[Begin]
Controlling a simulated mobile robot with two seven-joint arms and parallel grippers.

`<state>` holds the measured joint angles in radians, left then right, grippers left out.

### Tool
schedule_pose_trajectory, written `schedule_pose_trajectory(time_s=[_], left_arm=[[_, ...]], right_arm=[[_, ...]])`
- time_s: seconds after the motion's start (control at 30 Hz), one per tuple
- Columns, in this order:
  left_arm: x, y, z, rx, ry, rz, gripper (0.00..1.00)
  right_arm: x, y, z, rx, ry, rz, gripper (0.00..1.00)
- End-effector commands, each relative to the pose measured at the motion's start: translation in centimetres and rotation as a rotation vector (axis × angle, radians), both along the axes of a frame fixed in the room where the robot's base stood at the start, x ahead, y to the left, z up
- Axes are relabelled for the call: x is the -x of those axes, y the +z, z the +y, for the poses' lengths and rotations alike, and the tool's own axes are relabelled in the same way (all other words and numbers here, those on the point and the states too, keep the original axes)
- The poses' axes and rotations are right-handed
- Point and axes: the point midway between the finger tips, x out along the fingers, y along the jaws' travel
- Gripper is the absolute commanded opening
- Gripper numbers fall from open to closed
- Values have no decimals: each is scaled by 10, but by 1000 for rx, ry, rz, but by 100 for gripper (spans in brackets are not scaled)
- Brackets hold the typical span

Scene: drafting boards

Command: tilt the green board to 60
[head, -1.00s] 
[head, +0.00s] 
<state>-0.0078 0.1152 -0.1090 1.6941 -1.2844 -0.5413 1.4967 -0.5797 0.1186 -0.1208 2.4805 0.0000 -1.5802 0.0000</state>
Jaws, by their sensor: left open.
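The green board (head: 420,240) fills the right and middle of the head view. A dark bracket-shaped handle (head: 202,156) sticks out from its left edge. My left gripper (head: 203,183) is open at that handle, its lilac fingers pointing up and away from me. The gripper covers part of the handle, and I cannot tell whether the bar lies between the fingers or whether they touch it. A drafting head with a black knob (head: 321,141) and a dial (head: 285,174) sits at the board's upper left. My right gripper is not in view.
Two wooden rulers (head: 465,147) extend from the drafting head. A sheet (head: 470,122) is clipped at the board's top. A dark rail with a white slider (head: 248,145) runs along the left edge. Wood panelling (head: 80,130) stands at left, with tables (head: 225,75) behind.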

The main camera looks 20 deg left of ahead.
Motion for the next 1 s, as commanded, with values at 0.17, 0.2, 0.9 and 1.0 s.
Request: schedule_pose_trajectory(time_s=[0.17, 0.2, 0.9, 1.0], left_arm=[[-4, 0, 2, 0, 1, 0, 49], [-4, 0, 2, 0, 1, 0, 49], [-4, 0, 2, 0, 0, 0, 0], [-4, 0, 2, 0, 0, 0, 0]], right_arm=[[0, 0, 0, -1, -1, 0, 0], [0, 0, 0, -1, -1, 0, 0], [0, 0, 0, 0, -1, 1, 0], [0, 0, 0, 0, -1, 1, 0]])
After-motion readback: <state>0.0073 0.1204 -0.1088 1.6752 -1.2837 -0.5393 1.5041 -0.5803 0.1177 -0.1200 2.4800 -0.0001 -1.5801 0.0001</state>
[End]
▶ **Problem to solve**
Gather each line of the listing containing the word "ahead" and show it.

▶ **Result of this task**
- End-effector commands, each relative to the pose measured at the motion's start: translation in centimetres and rotation as a rotation vector (axis × angle, radians), both along the axes of a frame fixed in the room where the robot's base stood at the start, x ahead, y to the left, z up
The main camera looks 20 deg left of ahead.

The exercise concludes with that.